Kabupaten Induk Penopang Perekonomian

by
by
Eko Marsoro Kepala BPS Kalteng

PALANGKA RAYA-Sejarah terbentuknya kabupaten/kota di Kalteng tidak lepas dari berdirinya Provinsi Kalteng yang saat itu hanya memiliki tiga kabupaten. Yakni Kabupaten Kapuas, Kabupaten Barito dan Kabupaten Kotawaringin. Selanjutnya tiga kabupaten ini dimekarkan menjadi lima kabupaten yaitu Kabupaten Barito Utara, Barito Selatan, Kapuas, Kotawaringin Timur dan Kotawaringin Barat.

Seiring berjalannya waktu, lima kabupaten kembali dimekarkan menjadi 13 kabupaten dan satu kota pada 2 Juli 2002. Ada delapan kabupaten baru. Kabupaten Katingan, Seruyan, Sukamara, Lamandau, Gunung Mas, Pulang Pisau, Murung Raya dan Barito Timur. Badan Pusat Statistik (BPS) Kalteng menilai bahwa daerah-daerah yang dimekarkan cukup mengalami perkembangan dan peningkatan yang signifikan, pascadimekarkan lebih dari dua puluh tahun lamanya.

Kepala BPS Kalteng Eko Marsoro mengatakan, pascapemekaran pada 2002 lalu seluruh kabupaten yang dimekarkan mengalami pertumbuhan ekonomi yang cukup baik.
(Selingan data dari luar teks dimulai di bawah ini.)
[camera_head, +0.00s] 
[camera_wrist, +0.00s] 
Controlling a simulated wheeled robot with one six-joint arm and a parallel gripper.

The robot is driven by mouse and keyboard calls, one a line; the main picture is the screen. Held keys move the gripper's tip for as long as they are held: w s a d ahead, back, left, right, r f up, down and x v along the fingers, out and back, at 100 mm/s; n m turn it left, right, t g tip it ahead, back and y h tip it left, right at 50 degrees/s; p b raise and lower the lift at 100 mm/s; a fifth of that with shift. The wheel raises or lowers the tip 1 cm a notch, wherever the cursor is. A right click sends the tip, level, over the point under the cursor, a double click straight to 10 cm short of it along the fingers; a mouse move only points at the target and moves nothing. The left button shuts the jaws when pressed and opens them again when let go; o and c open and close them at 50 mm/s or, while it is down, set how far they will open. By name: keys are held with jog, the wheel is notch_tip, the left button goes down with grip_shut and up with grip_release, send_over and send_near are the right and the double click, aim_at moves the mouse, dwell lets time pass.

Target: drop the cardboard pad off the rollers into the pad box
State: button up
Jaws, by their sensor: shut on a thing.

Meski secara umum perekonomian Kalteng masih ditopang oleh kabupaten induk seperti Kota Palangka Raya, Kotim, Kobar dan Kapuas.

“Kami melihat memang semua daerah di Kalteng mengalami pertumbuhan ekonomi yang cukup baik, karena salah satu tujuan pemekaran daerah yakni untuk meratakan pembangunan, kelihatannya memang ada dampaknya daripada pemekaran itu,” kata Eko saat dihubungi, Jumat (28/4).
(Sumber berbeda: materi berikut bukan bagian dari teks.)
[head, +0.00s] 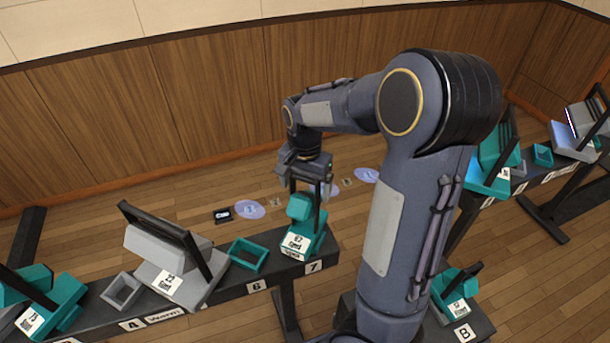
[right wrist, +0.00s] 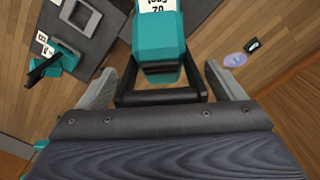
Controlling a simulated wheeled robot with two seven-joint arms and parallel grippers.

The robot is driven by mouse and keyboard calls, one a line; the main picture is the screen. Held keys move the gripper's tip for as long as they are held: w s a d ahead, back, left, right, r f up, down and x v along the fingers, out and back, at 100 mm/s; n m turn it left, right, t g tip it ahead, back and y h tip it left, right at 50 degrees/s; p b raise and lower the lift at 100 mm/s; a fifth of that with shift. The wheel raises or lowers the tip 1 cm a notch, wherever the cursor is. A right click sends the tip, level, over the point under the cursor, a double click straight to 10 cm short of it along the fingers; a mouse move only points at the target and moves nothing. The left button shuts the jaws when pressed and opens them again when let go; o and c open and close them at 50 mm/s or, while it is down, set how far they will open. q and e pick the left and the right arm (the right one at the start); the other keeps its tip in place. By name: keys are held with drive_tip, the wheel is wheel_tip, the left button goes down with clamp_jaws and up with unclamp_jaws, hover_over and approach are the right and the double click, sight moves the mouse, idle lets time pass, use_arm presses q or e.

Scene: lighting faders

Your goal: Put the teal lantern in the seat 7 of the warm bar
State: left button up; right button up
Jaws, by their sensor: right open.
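The teal lantern (head: 302,212), with a white label and a dark upright handle, stands at the end of the warm bar (head: 223,289), above the plate marked 7 (head: 313,266). Its base covers the seat, so I cannot tell how fully it sits in it. My right gripper (head: 307,190) is directly above the lantern, pointing down. In the right wrist view the open fingers (right wrist: 163,82) stand on either side of the black handle (right wrist: 160,97), with gaps visible. The lantern's teal body (right wrist: 158,38) shows there too. My left gripper is not in view.
A grey lantern (head: 170,262) and an empty teal frame (head: 248,255) stand left of the lantern on the bar. An empty grey frame (head: 123,291) is further left. Another bar with teal lanterns (head: 497,160) is at the right. Floor shows behind the warm bar.

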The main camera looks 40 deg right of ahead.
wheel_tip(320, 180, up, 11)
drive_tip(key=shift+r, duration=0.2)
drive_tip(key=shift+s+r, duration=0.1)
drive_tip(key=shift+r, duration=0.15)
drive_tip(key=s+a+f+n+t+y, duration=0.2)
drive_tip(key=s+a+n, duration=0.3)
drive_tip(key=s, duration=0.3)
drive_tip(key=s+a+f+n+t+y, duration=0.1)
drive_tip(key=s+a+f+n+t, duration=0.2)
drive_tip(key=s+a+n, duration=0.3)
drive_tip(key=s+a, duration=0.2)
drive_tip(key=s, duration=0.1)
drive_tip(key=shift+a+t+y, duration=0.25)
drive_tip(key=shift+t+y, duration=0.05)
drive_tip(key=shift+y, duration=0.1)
Meski penopang perekonomian masih didominasi kabupaten induk, namun kabupaten yang dimekarkan bisa mengikuti dengan baik. Terbukti dari data perekonomian hingga indeks pembangunan manusia (IPM) di Kalteng secara keseluruhan sudah cukup bagus.

“Artinya hasil dari pemekaran daerah semuanya bisa berkembang, pertumbuhan ekonomi daerah di Kalteng tidak ada yang negatif dan IPM selalu meningkat, hal ini menunjukkan bahwa daerah itu berkembang,” tegasnya.

Namun, lanjut Eko, memang daerah-daerah pemekaran ini berada jauh di pusat kota, sehingga perkembangannya tidak dapat disamakan dengan kabupaten yang dekat dengan ibukota atau disamakan dengan kabupaten induk. Daerah pemekaran baru tentu dari segi infrastruktur masih tidak sebagus kabupaten induk.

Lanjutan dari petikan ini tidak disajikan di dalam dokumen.